--- START STORED RECORDS ---

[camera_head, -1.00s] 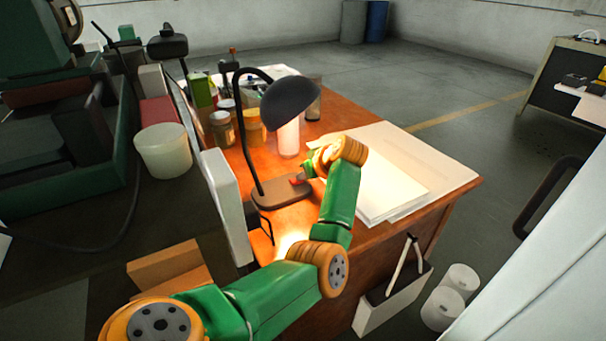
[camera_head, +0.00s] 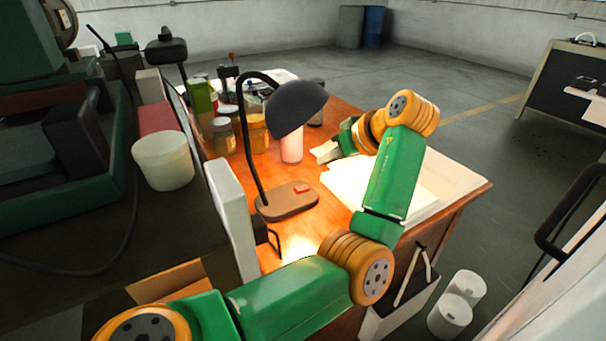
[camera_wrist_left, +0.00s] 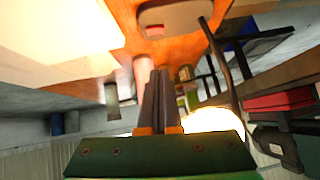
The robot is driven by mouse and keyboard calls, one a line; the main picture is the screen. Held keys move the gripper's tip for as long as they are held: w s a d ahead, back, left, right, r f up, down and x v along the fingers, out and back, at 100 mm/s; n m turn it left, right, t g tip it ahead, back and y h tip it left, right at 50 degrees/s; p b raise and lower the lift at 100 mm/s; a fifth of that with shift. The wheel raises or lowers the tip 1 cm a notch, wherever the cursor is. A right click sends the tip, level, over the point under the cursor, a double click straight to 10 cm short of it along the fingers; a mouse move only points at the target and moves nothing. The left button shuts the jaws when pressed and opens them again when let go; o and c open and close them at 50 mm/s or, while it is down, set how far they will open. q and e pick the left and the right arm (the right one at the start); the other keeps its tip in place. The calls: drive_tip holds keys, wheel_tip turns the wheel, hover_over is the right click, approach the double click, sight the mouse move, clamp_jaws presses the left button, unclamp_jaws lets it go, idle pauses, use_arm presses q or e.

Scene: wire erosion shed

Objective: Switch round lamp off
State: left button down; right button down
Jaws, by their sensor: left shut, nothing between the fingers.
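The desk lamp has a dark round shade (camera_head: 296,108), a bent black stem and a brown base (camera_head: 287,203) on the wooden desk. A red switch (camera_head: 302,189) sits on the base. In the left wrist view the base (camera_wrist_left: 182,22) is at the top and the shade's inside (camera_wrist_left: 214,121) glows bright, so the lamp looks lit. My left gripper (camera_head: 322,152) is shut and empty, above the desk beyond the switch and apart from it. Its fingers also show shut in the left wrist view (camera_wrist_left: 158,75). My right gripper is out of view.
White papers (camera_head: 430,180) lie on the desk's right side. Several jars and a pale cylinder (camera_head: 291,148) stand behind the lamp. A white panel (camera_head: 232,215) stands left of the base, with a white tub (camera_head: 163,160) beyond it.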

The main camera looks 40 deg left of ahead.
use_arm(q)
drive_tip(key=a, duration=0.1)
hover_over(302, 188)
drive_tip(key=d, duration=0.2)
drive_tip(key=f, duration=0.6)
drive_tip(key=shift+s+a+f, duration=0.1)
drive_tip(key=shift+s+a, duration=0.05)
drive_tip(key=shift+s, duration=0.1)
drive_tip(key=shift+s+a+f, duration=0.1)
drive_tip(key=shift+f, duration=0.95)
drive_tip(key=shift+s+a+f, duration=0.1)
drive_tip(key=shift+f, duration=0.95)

--- END STORED RECORDS ---
--- START STORED RECORDS ---

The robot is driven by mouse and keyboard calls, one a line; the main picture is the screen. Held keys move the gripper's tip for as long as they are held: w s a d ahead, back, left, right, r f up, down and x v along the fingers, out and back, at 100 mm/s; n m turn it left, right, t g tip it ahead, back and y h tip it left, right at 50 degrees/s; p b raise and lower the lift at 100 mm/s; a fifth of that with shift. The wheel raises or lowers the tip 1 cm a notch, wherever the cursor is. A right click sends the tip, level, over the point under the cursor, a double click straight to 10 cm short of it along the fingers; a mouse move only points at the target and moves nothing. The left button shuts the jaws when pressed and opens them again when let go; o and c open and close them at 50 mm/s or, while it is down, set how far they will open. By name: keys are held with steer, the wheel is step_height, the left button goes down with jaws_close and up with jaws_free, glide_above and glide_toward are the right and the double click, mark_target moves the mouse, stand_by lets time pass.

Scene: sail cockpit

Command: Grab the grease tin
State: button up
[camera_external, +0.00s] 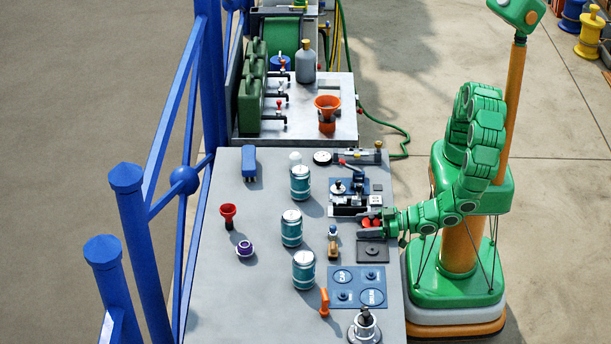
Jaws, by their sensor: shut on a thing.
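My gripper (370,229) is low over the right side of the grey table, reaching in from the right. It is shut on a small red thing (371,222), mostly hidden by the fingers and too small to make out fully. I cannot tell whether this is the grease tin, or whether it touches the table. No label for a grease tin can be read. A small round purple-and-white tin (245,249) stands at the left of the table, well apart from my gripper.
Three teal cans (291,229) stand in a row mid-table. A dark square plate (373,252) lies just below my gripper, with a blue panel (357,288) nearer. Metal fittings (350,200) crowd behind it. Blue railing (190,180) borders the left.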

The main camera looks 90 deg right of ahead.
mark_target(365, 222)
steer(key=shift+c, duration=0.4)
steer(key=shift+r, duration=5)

--- END STORED RECORDS ---

WHAT TO DO:
Check each line of the entries above for the word "State". List the ones that have it.

COMPLETE OUTPUT:
State: left button down; right button down
State: button up

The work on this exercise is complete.